This is the current implementation of input needed for the optimization algorithm.
What does the algorithm require
The current aim of optimization is to find a set of values (‘diet’) that is similar to the current diet, yet satisfies some constraints on nutrition and environment impact.
For the objective function,
a vector of current diet (in grams), diet0. This is used to compute the deviation (sum of squares) between the new (target) and current.
For the inequality constraints (standaradized or original),
a list of constraint values, ordered by tag_outcome (e.g. energy, ghge)
inside each tag_outcome such as energy,
unit_contrib for each food: a vector of size n
lwr, upr: constraint lower and upper bound. This is after reduction.
Constraint bounds
The values of constraint bounds need to be pre-computed before entering the algorithm - that means, setting the reduction on ghge is already done.
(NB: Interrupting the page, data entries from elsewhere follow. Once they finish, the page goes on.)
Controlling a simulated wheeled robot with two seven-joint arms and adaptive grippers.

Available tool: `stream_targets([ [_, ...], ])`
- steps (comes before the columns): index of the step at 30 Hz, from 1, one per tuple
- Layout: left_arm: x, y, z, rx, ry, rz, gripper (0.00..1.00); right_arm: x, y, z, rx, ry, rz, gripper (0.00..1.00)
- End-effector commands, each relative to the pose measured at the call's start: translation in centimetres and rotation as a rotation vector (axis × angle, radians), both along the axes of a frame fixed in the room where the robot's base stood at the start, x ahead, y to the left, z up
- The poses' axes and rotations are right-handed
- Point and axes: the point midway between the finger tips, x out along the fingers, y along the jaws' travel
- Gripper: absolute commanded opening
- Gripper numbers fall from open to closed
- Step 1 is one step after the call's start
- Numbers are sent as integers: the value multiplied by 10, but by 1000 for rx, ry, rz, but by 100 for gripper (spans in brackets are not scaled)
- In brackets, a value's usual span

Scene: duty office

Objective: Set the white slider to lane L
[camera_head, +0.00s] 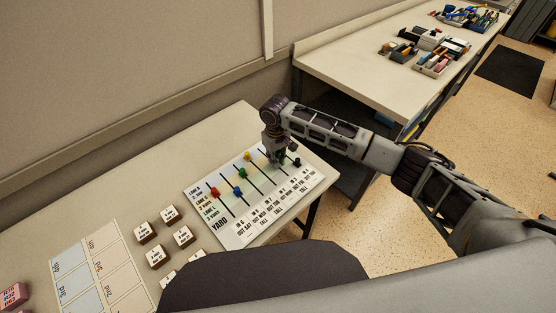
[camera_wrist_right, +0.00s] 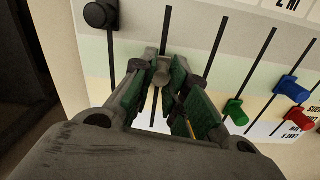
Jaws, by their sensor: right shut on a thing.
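The slider board (camera_head: 232,235) lies on the near table, with several knobs on parallel dark slots and lane labels at its left edge. My right gripper (camera_head: 276,158) is over the slots on the board's right part. In the right wrist view my right gripper (camera_wrist_right: 160,82) is shut on the pale knob of the white slider (camera_wrist_right: 161,72), between its green pads. The fingers partly hide the knob and its slot, and I cannot read which lane it is in. The lane L label (camera_head: 209,212) is the lowest of the lane labels. My left gripper is not in view.
A black knob (camera_wrist_right: 99,14) is beside the held one. Green (camera_wrist_right: 236,112), blue (camera_wrist_right: 291,87) and red (camera_wrist_right: 298,118) knobs stand on other slots. Labelled blocks (camera_head: 148,231) and a grid sheet (camera_head: 83,280) are left of the board. A second table (camera_head: 345,70) stands behind.

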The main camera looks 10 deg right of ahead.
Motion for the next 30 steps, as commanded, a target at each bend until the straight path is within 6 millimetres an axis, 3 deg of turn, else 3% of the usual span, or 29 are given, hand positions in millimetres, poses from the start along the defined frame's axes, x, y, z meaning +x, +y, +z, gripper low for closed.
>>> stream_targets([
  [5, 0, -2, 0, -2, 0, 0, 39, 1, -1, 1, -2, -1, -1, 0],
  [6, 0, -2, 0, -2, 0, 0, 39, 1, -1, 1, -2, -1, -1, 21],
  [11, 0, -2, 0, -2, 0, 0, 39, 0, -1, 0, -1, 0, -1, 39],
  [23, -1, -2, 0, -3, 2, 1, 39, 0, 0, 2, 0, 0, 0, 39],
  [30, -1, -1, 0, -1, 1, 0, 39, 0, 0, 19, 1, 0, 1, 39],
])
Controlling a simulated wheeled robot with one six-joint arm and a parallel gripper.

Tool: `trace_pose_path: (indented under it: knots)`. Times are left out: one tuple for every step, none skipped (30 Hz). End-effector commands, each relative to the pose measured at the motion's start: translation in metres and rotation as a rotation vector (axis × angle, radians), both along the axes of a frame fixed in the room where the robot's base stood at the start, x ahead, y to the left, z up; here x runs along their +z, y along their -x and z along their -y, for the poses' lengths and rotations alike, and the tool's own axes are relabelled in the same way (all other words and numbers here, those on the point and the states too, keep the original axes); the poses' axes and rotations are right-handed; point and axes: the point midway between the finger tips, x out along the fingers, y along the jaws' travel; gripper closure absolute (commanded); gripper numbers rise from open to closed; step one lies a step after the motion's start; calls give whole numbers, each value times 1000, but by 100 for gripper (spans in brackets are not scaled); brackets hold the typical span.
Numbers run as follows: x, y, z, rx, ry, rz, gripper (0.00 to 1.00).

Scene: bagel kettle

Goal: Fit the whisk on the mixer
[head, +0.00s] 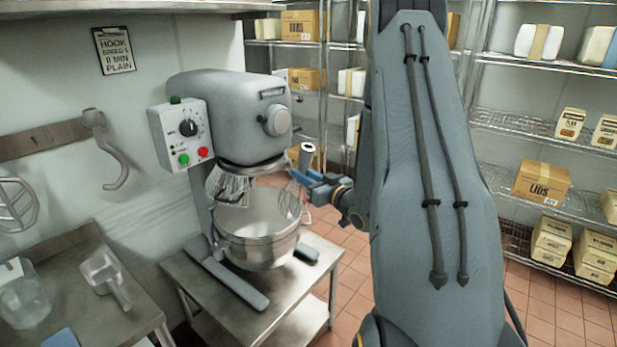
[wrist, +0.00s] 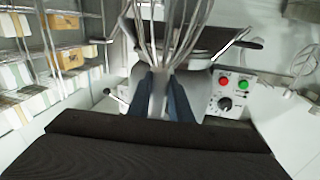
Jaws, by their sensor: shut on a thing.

How are constaints computed
The total contribution of a diet is a weighted sum of all food intake (diet, in gram) and contribution to this particular nutrition / environment impact outcome (tag_outcome). For instance, in total, the current diet of 188g bread and 165g red meat contributes to X1 units of energy; X2 units of ghge.
The current diet is the average for each food group among all subjects who we collected data from. The lwr, upr of the current are used to limit the search region for the new diet. In the current implementation, they are 5% and 95% quantiles from all the subject.
The inequality constraints (e.g. energy) requires two values: constr_min, constr_max. This means that the computed total contribution of the new diet need to be between these two. In the current implementation:
minimum (lower bound) is 0.9 times of the total contribution
maximum (upper bound) is the same of the total contribution
if we want to reduce ghge, then multiply a factor to the two values above.
In addition to the raw values, we also implement a standardized version for each of the tag_outcome.
Rationale for standardization
We wish to have roughly the same scale for different tag_outcomes. The current implementation takes the standard deviation across all foods for a specific tag (e.g. energy), then divide by this value. This is only ONE of the many ways to standardize for numerical stability.
Alternatively, it is also possible to multiply a fixed constant such as 1000 to ghge. The interpretation could be better. As long the original diet vector is intact (meaning that the ratio between the original food 1, food 2 are unchanged), one can artificially modify the coefficients as they wish.
However, it is important to keep consistency in the values and the inequality function!